Nigeria President, Goodluck Jonathan, speaks during the World economic forum on Africa in Abuja, Nigeria, May 8, 2014.

Nigeria President, Goodluck Jonathan, speaks during the World economic forum on Africa in Abuja, Nigeria, May 8, 2014.

Nigerian President Goodluck Jonathan said on Friday he believed the schoolgirls abducted by Islamist militants last month in an attack that has stirred global outrage are still in his country and have not been moved to neighboring Cameroon.

Jonathan's government has been criticized for its slow response to the hostage crisis since the abductions by Boko Haram militants and it is the first time he has said where he thinks the girls are being held.

"There are stories that they have moved them outside of the country. But if they move that number of girls to Cameroon, people will see, so I believe they are still in Nigeria,'' Jonathan told journalists.

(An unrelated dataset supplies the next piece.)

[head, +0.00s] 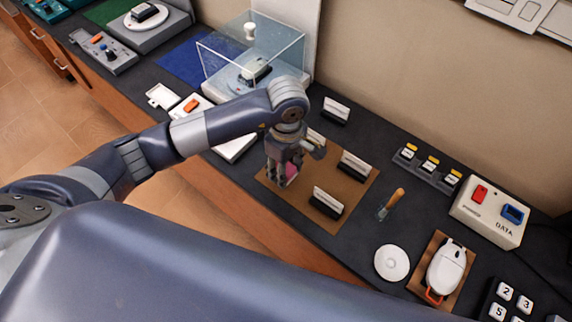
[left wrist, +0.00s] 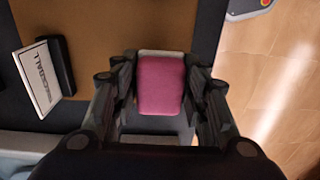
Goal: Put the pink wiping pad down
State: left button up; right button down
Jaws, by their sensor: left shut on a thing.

"We are also working with the experts that will use remote sensors to see them [insurgents] wherever they are. So that basically says they are within the Sambisa area,'' Jonathan said, referring to a forest that is a known Boko Haram hideout near the school from where the girls were abducted.

He was speaking on the sidelines of the World Economic Forum in the Nigerian capital. The event was designed to showcase investment opportunities in what is Africa's biggest economy but has been overshadowed by the kidnapping and a broader threat of militant attacks.
Earlier Friday, the U.S. military said almost a dozen staff officers were in Nigeria and would form the core part of the U.S. team to aid in finding nearly 300 schoolgirls. About 10 more to be sent from AFRICOM in coming days, likely from headquarters in Stuttgart, a Pentagon official said. The team will be based at the U.S. Embassy in Abuja, he said.

Pentagon spokesman Col. Steve Warren said the team is “sharply focused” on crisis and “moving as quickly as possible.” He added that the team would provide "higher-level advice" and assistance to Nigerian officials. Discussions about ways to share information - and the possible use of drones - is still ongoing with the Nigerian government.

Parents of the kidnapped girls said troops had arrived on Thursday in Chibok on a mission to find the girls.

"There are about three military helicopters hovering around our town and many soldiers have just arrived," said Maina Chibok, whose 16-year-old daughter is among the missing. "They are moving and advancing toward the bush. We hope they succeed in rescuing our daughters."

British experts also arrived in Nigeria on Friday to advise the government on the search.